Your objective → Collect each line of the entries that holds the string "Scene".

Entries →
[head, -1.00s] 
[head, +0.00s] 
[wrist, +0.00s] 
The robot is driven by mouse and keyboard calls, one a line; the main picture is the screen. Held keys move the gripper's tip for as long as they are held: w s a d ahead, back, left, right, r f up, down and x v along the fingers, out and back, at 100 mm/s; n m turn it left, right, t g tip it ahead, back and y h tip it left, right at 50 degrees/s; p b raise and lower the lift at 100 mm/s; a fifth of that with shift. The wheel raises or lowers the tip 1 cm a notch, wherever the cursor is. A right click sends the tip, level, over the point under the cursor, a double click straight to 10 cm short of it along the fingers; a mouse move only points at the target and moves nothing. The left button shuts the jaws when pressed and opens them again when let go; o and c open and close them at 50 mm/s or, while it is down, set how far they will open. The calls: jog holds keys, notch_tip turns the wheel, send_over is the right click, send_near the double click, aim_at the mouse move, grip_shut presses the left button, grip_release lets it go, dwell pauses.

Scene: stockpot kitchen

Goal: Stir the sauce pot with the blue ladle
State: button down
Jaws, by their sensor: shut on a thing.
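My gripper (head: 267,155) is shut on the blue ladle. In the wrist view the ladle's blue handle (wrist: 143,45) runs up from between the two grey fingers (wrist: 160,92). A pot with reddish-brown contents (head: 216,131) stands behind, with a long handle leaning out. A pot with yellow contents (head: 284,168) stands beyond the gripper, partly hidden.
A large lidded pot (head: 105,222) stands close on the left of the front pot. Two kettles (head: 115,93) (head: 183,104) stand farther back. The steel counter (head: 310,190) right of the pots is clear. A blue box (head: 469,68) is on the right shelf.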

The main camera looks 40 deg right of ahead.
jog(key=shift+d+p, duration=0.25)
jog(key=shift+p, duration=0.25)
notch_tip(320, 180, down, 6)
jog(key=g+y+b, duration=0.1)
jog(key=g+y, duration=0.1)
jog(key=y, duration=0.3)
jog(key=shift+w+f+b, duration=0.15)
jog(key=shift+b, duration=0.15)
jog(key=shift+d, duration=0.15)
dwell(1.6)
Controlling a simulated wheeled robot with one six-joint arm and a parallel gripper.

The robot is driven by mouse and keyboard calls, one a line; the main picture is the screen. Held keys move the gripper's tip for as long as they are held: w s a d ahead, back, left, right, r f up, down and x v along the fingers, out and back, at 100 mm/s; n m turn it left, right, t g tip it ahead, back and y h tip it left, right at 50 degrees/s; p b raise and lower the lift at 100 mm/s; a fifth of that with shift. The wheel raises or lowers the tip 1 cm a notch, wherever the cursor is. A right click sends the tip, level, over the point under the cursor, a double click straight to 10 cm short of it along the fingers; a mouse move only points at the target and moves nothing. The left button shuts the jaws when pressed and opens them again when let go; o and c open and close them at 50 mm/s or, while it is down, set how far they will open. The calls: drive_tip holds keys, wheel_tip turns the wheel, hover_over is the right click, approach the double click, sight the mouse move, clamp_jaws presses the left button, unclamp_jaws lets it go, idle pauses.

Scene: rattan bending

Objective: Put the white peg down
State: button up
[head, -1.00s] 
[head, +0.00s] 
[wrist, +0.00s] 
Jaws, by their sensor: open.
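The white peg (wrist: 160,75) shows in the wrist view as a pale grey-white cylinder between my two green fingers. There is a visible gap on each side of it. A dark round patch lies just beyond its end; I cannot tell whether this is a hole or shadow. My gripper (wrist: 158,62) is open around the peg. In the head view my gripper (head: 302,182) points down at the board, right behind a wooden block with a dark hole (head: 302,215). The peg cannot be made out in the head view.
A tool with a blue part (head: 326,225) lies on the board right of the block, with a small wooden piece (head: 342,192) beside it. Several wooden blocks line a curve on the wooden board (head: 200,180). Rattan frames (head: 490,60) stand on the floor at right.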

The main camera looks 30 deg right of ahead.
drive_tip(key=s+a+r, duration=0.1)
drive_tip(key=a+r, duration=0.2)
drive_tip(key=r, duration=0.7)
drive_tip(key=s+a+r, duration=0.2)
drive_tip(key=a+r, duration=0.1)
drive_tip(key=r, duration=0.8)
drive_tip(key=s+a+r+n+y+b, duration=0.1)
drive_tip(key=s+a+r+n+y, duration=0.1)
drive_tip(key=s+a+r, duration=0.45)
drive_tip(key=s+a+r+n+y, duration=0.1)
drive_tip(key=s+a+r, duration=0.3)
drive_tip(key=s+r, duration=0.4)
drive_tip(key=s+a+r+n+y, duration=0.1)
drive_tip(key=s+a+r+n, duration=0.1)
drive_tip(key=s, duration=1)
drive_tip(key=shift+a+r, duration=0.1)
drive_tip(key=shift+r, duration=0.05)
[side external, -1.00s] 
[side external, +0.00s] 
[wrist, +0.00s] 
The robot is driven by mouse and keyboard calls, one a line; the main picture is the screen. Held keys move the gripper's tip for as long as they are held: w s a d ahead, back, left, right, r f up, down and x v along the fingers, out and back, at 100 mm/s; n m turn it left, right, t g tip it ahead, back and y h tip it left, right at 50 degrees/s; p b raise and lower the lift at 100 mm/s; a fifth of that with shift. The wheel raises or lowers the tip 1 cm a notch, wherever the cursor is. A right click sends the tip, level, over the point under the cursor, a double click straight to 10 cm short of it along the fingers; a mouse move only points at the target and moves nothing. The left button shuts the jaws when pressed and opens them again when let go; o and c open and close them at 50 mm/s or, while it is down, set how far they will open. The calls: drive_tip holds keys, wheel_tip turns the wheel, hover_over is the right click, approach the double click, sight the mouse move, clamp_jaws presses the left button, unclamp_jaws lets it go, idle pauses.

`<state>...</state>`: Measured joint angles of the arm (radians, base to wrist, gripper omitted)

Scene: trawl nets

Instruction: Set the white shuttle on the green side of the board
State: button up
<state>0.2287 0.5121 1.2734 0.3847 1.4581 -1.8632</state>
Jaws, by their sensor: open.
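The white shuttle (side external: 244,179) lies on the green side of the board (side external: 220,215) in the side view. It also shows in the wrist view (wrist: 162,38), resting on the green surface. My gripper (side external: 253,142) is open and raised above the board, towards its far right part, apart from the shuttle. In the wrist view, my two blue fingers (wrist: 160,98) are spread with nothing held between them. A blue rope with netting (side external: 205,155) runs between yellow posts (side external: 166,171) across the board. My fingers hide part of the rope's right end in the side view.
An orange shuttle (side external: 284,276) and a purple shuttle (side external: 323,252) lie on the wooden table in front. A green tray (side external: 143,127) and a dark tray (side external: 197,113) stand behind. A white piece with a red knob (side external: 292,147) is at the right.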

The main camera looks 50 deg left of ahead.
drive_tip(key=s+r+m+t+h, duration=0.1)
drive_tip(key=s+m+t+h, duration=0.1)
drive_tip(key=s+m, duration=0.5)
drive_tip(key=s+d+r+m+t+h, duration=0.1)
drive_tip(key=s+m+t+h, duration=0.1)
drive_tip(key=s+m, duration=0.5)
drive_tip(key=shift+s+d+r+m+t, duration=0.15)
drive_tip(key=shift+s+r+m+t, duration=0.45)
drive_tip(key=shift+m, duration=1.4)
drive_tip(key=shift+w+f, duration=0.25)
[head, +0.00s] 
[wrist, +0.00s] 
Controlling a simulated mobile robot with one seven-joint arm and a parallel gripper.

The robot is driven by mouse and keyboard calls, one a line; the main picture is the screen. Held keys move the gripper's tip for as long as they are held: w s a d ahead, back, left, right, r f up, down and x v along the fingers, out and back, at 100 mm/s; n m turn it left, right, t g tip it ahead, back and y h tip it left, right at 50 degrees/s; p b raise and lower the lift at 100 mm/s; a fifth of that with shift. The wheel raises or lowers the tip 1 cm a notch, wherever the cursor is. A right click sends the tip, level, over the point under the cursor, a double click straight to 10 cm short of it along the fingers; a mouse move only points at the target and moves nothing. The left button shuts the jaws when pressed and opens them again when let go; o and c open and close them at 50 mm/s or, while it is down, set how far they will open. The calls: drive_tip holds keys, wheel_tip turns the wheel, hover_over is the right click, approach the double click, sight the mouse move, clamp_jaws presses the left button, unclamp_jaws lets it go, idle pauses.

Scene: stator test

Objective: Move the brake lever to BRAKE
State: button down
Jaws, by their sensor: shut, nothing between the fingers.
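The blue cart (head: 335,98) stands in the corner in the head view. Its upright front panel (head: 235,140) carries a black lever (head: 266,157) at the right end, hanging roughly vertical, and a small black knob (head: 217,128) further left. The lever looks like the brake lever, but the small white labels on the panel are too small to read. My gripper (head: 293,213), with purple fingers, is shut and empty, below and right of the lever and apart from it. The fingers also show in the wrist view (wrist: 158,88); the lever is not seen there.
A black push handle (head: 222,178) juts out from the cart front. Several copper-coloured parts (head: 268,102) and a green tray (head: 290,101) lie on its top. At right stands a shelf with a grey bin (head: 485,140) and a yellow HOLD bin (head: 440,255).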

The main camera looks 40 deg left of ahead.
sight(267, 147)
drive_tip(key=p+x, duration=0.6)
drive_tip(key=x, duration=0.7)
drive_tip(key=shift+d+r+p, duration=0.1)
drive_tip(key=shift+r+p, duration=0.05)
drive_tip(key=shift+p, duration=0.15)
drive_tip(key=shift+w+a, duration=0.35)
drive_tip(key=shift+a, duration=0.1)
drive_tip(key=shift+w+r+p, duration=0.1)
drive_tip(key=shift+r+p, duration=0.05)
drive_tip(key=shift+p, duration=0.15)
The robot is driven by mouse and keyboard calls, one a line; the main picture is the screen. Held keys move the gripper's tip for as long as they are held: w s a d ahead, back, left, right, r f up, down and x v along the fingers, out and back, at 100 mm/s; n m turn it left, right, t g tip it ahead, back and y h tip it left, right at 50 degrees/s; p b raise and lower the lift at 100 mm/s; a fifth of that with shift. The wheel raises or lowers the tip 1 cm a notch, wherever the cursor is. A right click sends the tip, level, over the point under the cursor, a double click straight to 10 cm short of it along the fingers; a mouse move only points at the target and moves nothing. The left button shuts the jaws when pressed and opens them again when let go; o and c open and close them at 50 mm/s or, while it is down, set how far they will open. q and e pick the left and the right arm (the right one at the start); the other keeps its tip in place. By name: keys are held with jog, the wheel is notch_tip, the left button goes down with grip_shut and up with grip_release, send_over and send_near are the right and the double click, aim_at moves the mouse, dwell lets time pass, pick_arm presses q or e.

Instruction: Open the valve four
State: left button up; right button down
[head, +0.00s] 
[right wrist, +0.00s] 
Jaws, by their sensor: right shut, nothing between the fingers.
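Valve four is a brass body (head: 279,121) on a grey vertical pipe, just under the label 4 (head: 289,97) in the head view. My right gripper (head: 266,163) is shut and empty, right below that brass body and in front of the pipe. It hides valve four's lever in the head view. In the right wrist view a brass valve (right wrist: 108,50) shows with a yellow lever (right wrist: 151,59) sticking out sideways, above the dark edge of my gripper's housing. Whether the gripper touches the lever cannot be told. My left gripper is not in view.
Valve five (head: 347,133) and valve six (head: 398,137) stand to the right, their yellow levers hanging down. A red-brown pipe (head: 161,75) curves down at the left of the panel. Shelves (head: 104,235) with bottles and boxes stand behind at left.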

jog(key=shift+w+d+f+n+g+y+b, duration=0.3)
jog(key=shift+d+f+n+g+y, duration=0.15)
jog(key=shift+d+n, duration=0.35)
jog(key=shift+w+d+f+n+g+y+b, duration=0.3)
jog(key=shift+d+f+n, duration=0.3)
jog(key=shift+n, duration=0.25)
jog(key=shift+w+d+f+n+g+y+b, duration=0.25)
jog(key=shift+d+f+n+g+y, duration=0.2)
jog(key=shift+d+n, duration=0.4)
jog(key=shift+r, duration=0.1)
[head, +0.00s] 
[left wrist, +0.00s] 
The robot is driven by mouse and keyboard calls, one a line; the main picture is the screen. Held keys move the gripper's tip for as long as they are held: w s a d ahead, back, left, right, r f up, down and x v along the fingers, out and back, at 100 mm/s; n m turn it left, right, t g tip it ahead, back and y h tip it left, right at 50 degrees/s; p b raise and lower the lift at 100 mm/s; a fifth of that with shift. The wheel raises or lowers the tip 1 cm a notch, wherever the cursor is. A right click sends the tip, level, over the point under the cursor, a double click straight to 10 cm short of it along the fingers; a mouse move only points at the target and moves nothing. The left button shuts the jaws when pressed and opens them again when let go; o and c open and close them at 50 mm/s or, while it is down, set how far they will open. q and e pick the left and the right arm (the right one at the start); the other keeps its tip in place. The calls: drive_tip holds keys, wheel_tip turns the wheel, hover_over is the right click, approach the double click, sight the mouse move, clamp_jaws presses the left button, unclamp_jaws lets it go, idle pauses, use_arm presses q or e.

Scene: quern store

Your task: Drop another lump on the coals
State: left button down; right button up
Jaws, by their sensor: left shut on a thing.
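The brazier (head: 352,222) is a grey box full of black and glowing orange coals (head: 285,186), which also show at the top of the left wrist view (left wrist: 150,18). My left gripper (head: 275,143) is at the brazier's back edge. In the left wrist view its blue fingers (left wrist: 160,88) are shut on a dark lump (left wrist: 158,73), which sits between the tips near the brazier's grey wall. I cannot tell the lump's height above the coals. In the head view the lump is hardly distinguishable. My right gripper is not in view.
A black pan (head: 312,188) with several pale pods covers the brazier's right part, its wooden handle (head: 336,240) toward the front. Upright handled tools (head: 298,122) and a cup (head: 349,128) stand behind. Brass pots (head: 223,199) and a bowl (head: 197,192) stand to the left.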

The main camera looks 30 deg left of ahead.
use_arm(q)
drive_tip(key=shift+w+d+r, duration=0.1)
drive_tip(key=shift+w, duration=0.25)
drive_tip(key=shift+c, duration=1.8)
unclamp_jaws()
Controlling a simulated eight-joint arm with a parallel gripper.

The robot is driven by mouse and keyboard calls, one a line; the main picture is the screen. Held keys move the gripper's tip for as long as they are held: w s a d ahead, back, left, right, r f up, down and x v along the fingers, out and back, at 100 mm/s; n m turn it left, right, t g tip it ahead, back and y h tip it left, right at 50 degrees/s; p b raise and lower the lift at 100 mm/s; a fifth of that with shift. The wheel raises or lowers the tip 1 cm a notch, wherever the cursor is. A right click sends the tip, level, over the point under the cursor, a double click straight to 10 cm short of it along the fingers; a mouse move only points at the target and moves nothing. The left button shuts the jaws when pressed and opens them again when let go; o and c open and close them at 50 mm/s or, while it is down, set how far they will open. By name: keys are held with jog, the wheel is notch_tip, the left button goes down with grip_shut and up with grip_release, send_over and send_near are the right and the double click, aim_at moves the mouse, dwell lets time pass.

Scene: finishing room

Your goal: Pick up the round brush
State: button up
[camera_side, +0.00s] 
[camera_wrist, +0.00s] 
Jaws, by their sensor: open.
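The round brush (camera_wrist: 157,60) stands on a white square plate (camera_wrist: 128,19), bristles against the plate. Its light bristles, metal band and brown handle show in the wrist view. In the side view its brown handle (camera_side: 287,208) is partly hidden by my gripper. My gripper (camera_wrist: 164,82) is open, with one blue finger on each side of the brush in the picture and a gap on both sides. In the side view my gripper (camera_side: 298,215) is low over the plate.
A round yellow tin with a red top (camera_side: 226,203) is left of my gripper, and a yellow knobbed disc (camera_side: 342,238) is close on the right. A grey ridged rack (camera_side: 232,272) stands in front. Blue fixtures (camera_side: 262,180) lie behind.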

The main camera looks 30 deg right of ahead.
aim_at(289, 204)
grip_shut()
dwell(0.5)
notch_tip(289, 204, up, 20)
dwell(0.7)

Solution →
Scene: stockpot kitchen
Scene: rattan bending
Scene: trawl nets
Scene: stator test
Scene: quern store
Scene: finishing room

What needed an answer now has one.